Essa junta foi responsável por consolidar o novo regime. No dia 9 de abril, publicou o Ato Institucional nº 1, que abriu caminho para a suspensão de direitos políticos, cassações e outras medidas de exceção. Dez dias após o golpe, 40 parlamentares haviam perdido seus mandatos e direitos políticos. O Congresso, ainda em funcionamento formal, passaria a ser tutelado pelos militares, com recesso decretado sempre que contrariasse os interesses do regime.

Em 11 de abril, já sob influência do novo regime, o Congresso elegeu indiretamente o general Humberto Castelo Branco para a Presidência. Foram 361 votos favoráveis e 72 abstenções. No dia 15, Mazzilli passou o cargo, selando o início oficial de uma longa e sombria era de ditadura no Brasil. Em 1965, o Ato Institucional nº 2 extinguiu os partidos políticos e instaurou o bipartidarismo, ampliou o número de ministros do Supremo Tribunal Federal e concentrou ainda mais poderes no Executivo.

 

Sessão anulada

A atuação de Auro de Moura Andrade em 2 de abril de 1964 ficou marcada como um gesto decisivo para a consolidação do golpe. A falsa legalidade criada por ele deu respaldo institucional à ação militar. Meio século depois, em 2013, o Congresso Nacional anulou simbolicamente a sessão que declarou a vacância da Presidência, reconhecendo o erro histórico. Mas a farsa construída naquela madrugada já havia feito seu estrago.

O golpe de 1964 teve o apoio direto dos Estados Unidos, que temiam o avanço de políticas mais independentes na América Latina. A deposição de João Goulart, que pretendia combater as desigualdades com reformas sociais e econômicas, abriu caminho para uma ditadura que silenciou vozes, censurou a imprensa, torturou opositores e atrasou em décadas o processo democrático brasileiro. 

Opositor declarado

Auro de Moura Andrade não era um político qualquer. Formado em Direito pela Faculdade do Largo de São Francisco (USP), começou a carreira política na década de 1940. Passou por diversos partidos - UDN, PTN, PSD - e, em 1961, assumiu a Presidência do Senado, cargo que ocuparia por sete anos consecutivos.

Seu protagonismo no cenário político ficou evidente durante a crise que se seguiu à renúncia de Jânio Quadros, em agosto de 1961. Na época, conduziu o Congresso durante os debates que culminaram na adoção provisória do parlamentarismo, medida que viabilizou a posse de João Goulart como presidente. Curiosamente, foi o mesmo político que, menos de três anos depois, usaria seu poder para destituir o presidente que ajudou a empossar.

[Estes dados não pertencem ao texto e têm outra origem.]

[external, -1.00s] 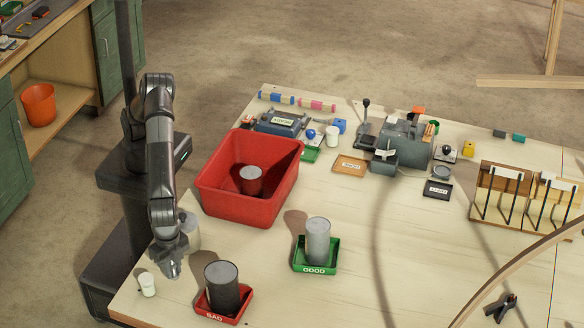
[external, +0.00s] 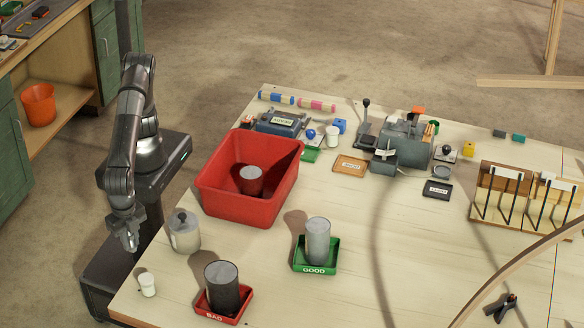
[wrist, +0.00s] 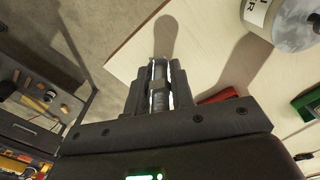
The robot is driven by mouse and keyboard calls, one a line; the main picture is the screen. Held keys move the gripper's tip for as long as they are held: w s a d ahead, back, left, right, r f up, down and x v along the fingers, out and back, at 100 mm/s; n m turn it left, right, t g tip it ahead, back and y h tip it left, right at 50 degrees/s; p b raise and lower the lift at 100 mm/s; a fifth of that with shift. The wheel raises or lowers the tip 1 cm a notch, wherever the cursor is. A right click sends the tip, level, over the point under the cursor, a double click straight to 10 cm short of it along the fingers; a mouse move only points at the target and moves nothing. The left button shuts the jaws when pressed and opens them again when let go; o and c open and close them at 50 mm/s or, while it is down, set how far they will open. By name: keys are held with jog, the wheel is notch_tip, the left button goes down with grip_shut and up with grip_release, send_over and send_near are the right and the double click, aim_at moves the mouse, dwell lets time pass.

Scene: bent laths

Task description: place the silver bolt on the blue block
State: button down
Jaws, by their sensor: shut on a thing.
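My gripper (external: 130,242) hangs just off the table's left edge, left of a lidded jar. In the wrist view my gripper (wrist: 160,72) is shut on the silver bolt (wrist: 159,90), a slim shiny piece between the fingers. The bolt is too small to make out in the external view.
The big red bin (external: 222,196) with a can inside stands between my arm and the blue block. The lidded jar (external: 185,233), white cup (external: 148,284), red BAD tray (external: 236,316) and green GOOD tray (external: 330,266) with cans stand nearer.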

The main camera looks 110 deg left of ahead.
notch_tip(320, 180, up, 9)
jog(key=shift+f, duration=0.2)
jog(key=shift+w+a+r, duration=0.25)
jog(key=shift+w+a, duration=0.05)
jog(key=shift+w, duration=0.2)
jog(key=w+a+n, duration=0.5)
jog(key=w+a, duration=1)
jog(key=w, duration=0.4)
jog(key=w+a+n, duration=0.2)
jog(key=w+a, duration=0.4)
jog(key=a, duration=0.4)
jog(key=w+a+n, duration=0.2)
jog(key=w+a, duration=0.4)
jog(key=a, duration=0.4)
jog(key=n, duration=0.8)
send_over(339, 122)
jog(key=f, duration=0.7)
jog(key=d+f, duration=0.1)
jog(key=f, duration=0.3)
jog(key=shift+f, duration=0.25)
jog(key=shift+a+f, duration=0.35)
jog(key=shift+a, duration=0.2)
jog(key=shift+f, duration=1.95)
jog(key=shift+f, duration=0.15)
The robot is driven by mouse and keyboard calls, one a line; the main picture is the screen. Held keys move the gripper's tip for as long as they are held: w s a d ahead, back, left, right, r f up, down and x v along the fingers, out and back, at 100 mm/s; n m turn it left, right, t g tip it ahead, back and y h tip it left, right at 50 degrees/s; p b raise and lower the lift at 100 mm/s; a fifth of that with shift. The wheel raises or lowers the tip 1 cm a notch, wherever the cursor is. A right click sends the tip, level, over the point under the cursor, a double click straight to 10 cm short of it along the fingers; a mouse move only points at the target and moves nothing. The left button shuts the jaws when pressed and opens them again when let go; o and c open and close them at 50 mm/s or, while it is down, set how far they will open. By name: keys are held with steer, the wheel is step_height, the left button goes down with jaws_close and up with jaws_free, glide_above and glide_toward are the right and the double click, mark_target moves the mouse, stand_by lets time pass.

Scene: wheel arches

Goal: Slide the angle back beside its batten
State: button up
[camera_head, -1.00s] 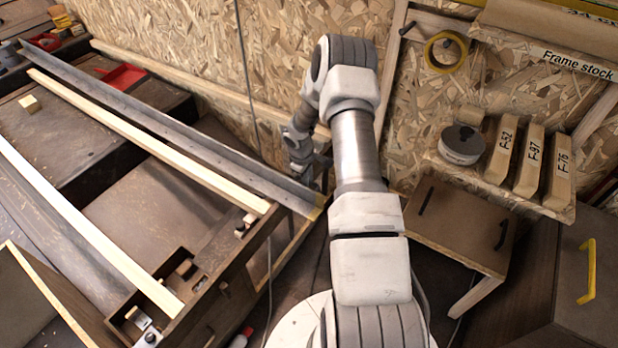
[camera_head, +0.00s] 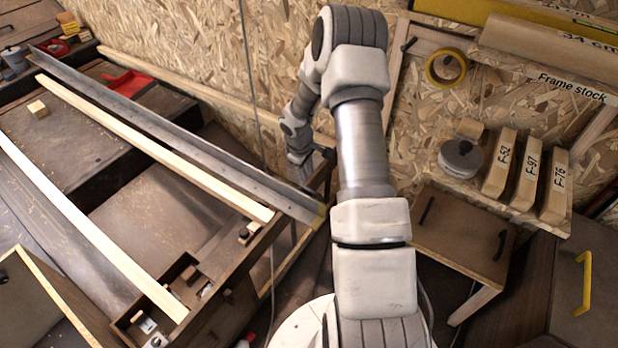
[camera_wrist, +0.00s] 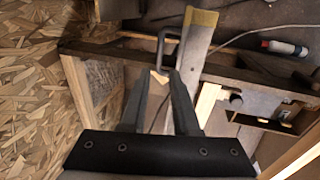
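The angle, a long grey metal bar (camera_head: 180,137), lies along the bench from the far left to the near right. Its yellow-tipped end shows in the wrist view (camera_wrist: 201,18), out past the dark end rail. A pale wooden batten (camera_head: 150,146) runs to its left in the head view, with a dark gap between them that looks wider at the near end. My gripper (camera_wrist: 160,73) has its two fingers apart and appears empty. A dark U-shaped handle shows at the fingertips; contact is unclear.
A second pale batten (camera_head: 90,235) lies farther left. The chipboard wall stands close behind the angle. A shelf (camera_head: 500,210) with labelled blocks is at the right. A bottle (camera_wrist: 284,47) lies past the rail.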

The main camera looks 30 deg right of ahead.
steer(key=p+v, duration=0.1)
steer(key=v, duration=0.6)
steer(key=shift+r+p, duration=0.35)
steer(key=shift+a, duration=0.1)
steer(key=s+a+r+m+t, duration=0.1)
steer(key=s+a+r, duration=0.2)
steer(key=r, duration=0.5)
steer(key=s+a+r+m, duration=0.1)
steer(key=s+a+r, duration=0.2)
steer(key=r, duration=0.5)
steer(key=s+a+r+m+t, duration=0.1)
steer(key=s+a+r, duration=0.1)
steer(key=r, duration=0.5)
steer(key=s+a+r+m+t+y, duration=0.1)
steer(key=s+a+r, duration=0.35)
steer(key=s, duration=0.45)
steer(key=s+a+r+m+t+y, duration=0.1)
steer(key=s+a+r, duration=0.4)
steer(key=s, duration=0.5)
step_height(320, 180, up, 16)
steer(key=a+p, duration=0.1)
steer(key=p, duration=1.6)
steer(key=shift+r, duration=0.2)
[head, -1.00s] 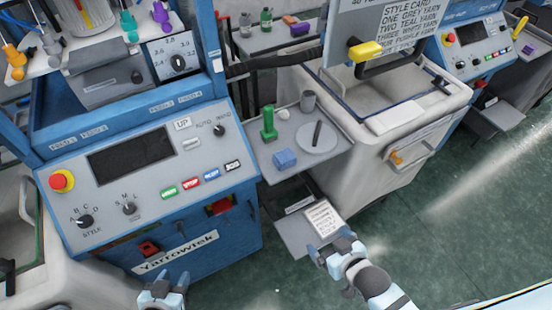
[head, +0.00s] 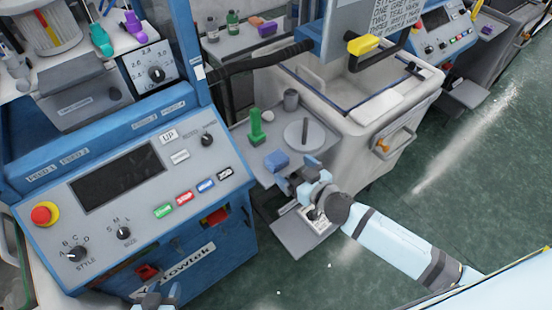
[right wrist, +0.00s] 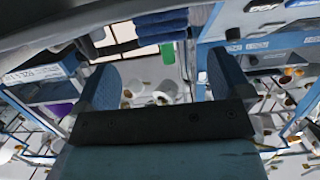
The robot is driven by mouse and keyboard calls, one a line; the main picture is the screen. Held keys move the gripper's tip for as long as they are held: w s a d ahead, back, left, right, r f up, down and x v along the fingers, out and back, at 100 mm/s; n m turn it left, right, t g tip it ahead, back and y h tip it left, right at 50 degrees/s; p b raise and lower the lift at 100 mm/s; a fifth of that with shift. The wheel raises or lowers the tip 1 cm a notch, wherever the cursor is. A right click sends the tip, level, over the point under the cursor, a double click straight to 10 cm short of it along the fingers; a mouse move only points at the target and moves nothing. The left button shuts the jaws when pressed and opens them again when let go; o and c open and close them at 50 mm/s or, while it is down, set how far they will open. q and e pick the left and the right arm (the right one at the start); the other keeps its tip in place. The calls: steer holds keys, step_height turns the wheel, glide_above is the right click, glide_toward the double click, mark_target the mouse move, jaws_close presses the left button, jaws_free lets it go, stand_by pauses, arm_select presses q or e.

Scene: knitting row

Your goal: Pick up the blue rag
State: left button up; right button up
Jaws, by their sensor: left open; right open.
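The blue rag (head: 276,160) is a small folded block on the grey side shelf, near its front edge, in the head view. My right gripper (head: 296,173) is open and just right of and in front of the rag; I cannot tell whether it touches it. In the right wrist view its fingers (right wrist: 165,75) stand apart with no rag visible between them. Dark blue layers (right wrist: 160,25) show beyond them; I cannot tell what they are. My left gripper (head: 157,298) is open and empty at the bottom edge, in front of the blue machine.
A control panel (head: 130,205) rises left. A white bin (head: 375,115) stands right. Green floor is open at right.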

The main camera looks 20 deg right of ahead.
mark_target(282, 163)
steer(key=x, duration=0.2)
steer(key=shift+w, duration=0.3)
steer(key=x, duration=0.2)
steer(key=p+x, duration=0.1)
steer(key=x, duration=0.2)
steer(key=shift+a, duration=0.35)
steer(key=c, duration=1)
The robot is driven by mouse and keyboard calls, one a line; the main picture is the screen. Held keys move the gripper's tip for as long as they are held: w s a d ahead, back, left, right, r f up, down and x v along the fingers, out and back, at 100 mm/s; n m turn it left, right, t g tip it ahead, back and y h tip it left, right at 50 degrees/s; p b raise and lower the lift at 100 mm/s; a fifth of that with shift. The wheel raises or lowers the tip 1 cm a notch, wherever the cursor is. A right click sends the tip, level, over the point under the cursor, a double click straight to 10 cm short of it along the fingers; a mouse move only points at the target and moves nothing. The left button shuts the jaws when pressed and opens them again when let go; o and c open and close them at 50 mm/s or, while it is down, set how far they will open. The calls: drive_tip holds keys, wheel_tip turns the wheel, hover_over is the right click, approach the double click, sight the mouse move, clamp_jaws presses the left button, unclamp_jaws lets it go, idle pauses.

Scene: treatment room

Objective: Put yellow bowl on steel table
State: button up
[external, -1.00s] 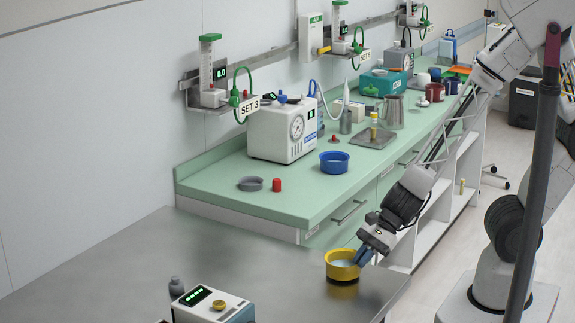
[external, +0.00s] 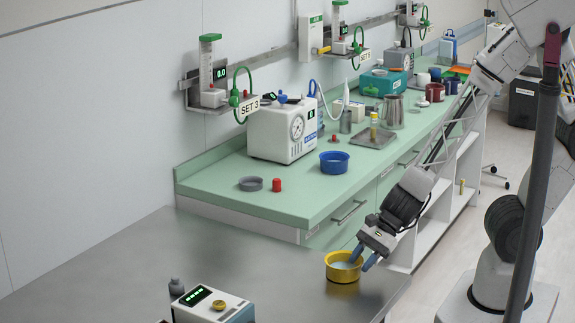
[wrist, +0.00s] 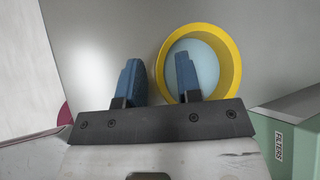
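The yellow bowl (external: 341,277) rests upright on the steel table (external: 260,262), near its right edge. Its inside looks pale blue. My gripper (external: 362,259) is at the bowl's right side with its blue fingers spread apart. In the wrist view, one finger of my gripper (wrist: 158,79) is over the inside of the yellow bowl (wrist: 232,62) and the other is outside it. The rim passes between the fingers with visible space, so the gripper is open. The nearer finger hides part of the rim.
A device with a green display (external: 213,306) and a small grey bottle (external: 176,288) stand at the table's front left. The green counter (external: 300,200) behind holds a blue bowl (external: 334,162), a grey dish (external: 251,184) and a red-capped item (external: 277,185). The middle of the steel table is clear.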

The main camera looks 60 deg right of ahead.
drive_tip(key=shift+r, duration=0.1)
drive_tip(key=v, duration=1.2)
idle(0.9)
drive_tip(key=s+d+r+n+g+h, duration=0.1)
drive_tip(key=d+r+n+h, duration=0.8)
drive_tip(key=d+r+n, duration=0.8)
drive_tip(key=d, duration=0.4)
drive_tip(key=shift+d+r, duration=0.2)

Em 1962, chegou a ser indicado por João Goulart para ser primeiro-ministro e substituir Tancredo Neves. Declinou da indicação após o então presidente solicitar que ele deixasse escrita, em seu poder, uma carta de renúncia.

 

Marcha da Família

O senador se tornou um dos principais opositores de Jango, acusado por setores conservadores de ser comunista por defender reformas estruturais, as chamadas "Reformas de Base". Moura Andrade participou ativamente das articulações golpistas: discursou na Marcha da Família com Deus pela Liberdade, apelou às Forças Armadas para restabelecerem a ordem constitucional e declarou publicamente o rompimento entre os poderes Legislativo e Executivo semanas antes do golpe. 

Moura Andrade tentou integrar a chapa de Castelo Branco como vice-presidente, mas foi preterido por José Maria Alkmin. Em 1970, perdeu a disputa interna pela candidatura ao Senado por São Paulo e deixou a política. Entre 1968 e 1969, ocupou o cargo de embaixador do Brasil na Espanha. Faleceu em 1982, aos 67 anos, enquanto presidia o Banco de Desenvolvimento do Estado de São Paulo.

Apesar de sua fidelidade aos militares, Moura Andrade demonstrou, em episódios pontuais, desconforto com os excessos do regime. Em 1966, apoiou o presidente da Câmara, Adauto Lúcio Cardoso, que se recusou a acatar a cassação de seis deputados. A retaliação veio com o fechamento do Congresso por um mês. O Parlamento seria fechado outras duas vezes pela ditadura, 1968 e 1977.

 

Abaixo, a transcrição do pronunciamento do presidente do Congresso em 1964:

"Atenção. O Sr. presidente da República deixou a sede do governo. Deixou a nação acéfala.

Numa hora gravíssima da vida brasileira, em que é mister que o chefe de Estado permaneça à frente do seu governo, abandonou o governo.

E esta comunicação faço ao Congresso Nacional. Esta acefalia, esta acefalia configura a necessidade de o Congresso Nacional, como poder civil, imediatamente tomar a atitude que lhe cabe nos termos da Constituição brasileira.

Para o fim de restaurar nesta pátria conturbada a autoridade do governo, e a existência de governo, não podemos permitir que o Brasil fique sem governo, abandonado.

Há sob a nossa responsabilidade a população do Brasil, o povo, a ordem. Assim sendo, declaro vaga a Presidência da República."